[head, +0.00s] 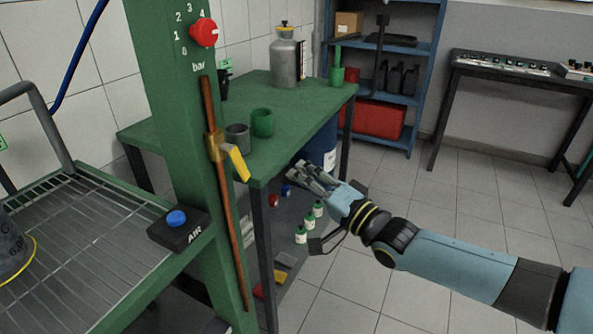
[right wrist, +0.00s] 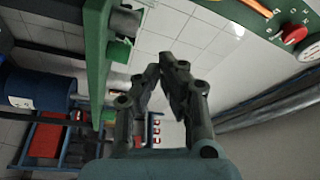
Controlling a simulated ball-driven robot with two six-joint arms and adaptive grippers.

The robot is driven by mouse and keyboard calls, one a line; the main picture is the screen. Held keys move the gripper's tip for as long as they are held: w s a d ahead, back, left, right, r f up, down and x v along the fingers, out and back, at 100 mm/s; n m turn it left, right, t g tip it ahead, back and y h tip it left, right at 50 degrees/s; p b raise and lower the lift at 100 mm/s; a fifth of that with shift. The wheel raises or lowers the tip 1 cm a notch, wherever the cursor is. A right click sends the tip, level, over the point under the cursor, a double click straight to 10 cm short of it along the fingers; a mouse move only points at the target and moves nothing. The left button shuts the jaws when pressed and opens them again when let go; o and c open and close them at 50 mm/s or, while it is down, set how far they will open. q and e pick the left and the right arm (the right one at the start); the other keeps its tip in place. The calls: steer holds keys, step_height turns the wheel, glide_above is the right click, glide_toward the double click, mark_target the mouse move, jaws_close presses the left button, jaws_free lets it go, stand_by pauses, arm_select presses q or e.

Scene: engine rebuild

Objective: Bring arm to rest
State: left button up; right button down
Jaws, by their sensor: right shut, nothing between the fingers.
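My right gripper (head: 306,174) is in the head view, at the end of the blue and black arm that comes in from the right. It is just off the front right edge of the green table (head: 312,98), at about the height of its top. Its fingers are shut and empty. In the right wrist view the fingers (right wrist: 163,72) come together at the tips, with nothing held. My left arm and gripper do not show in the head view.
A green post with a red knob (head: 204,32), a yellow-handled valve (head: 236,160) and an air box (head: 178,227) stands at left. A grey cup (head: 237,137) and a green cup (head: 262,122) are on the table. Bottles (head: 301,234) sit on its lower shelf. The tiled floor at right is clear.

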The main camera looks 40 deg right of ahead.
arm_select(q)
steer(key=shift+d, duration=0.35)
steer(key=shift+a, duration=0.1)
--*--
Problem requirements:
Copy every line of the material in which the word "button" occurs.

Solution:
The robot is driven by mouse and keyboard calls, one a line; the main picture is the screen. Held keys move the gripper's tip for as long as they are held: w s a d ahead, back, left, right, r f up, down and x v along the fingers, out and back, at 100 mm/s; n m turn it left, right, t g tip it ahead, back and y h tip it left, right at 50 degrees/s; p b raise and lower the lift at 100 mm/s; a fifth of that with shift. The wheel raises or lowers the tip 1 cm a notch, wherever the cursor is. A right click sends the tip, level, over the point under the cursor, a double click straight to 10 cm short of it along the fingers; a mouse move only points at the target and moves nothing. The left button shuts the jaws when pressed and opens them again when let go; o and c open and close them at 50 mm/s or, while it is down, set how far they will open. q and e pick the left and the right arm (the right one at the start); the other keeps its tip in place. The calls: steer holds keys, step_height turns the wheel, glide_above is the right click, glide_toward the double click, mark_target the mouse move, jaws_close presses the left button, jaws_free lets it go, stand_by pauses, arm_select presses q or e.
State: left button up; right button down

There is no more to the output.